Given request:
Once the pictures are set aside, transcribe the remaining data exactly.
※
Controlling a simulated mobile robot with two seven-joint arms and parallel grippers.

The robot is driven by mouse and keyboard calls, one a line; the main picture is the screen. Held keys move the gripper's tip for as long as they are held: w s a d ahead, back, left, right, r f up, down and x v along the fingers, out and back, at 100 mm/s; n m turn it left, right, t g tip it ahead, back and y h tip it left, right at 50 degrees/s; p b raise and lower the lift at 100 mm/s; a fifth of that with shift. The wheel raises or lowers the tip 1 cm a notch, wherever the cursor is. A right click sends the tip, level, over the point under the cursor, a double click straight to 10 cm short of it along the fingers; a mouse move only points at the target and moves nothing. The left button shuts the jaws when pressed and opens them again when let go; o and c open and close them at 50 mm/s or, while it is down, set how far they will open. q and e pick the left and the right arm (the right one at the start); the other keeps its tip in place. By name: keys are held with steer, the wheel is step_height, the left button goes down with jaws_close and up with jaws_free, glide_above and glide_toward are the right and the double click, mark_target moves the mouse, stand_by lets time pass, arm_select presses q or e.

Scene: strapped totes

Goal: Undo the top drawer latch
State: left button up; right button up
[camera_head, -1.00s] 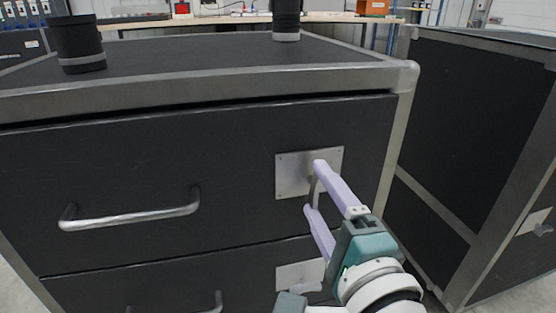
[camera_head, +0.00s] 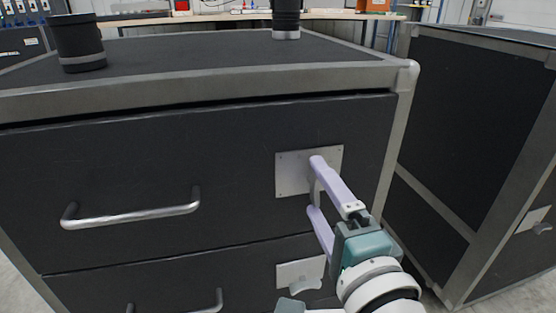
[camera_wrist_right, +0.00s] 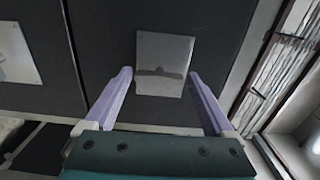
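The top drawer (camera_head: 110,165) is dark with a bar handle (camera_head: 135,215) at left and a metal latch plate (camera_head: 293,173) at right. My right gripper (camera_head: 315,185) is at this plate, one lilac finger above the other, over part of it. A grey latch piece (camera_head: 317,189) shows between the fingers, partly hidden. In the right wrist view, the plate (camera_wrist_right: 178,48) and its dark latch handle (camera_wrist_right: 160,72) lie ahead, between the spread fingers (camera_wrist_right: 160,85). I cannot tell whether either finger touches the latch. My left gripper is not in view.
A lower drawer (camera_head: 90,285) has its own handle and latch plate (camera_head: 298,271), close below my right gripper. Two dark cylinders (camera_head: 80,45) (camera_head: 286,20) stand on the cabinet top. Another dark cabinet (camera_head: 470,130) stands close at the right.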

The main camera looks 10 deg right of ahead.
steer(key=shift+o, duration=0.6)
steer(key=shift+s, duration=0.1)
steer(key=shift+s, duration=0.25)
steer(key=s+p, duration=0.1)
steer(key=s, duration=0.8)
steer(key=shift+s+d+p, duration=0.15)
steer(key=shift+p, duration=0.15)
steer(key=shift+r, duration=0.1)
※
Task response:
Controlling a simulated mobile robot with two seven-joint arms and parallel grippers.

The robot is driven by mouse and keyboard calls, one a line; the main picture is the screen. Held keys move the gripper's tip for as long as they are held: w s a d ahead, back, left, right, r f up, down and x v along the fingers, out and back, at 100 mm/s; n m turn it left, right, t g tip it ahead, back and y h tip it left, right at 50 degrees/s; p b raise and lower the lift at 100 mm/s; a fifth of that with shift. The wheel raises or lowers the tip 1 cm a notch, wherever the cursor is. A right click sends the tip, level, over the point under the cursor, a double click straight to 10 cm short of it along the fingers; a mouse move only points at the target and moves nothing. The left button shuts the jaws when pressed and opens them again when let go; o and c open and close them at 50 mm/s or, while it is down, set how far they will open. q and e pick the left and the right arm (the right one at the start); the other keeps its tip in place. By name: keys are held with steer, the wheel is step_height, the left button goes down with jaws_close and up with jaws_free, glide_above and glide_toward are the right and the double click, mark_target moves the mouse, stand_by lets time pass, arm_select presses q or e.

Scene: strapped totes

Goal: Undo the top drawer latch
State: left button up; right button up
[camera_head, -1.00s] 
[camera_head, +0.00s] 
[camera_wrist_right, +0.00s] 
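The top drawer (camera_head: 110,165) is dark with a bar handle (camera_head: 135,215) at left and a metal latch plate (camera_head: 293,173) at right. My right gripper (camera_head: 315,185) is at this plate, one lilac finger above the other, over part of it. A grey latch piece (camera_head: 317,189) shows between the fingers, partly hidden. In the right wrist view, the plate (camera_wrist_right: 178,48) and its dark latch handle (camera_wrist_right: 160,72) lie ahead, between the spread fingers (camera_wrist_right: 160,85). I cannot tell whether either finger touches the latch. My left gripper is not in view.
A lower drawer (camera_head: 90,285) has its own handle and latch plate (camera_head: 298,271), close below my right gripper. Two dark cylinders (camera_head: 80,45) (camera_head: 286,20) stand on the cabinet top. Another dark cabinet (camera_head: 470,130) stands close at the right.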

The main camera looks 10 deg right of ahead.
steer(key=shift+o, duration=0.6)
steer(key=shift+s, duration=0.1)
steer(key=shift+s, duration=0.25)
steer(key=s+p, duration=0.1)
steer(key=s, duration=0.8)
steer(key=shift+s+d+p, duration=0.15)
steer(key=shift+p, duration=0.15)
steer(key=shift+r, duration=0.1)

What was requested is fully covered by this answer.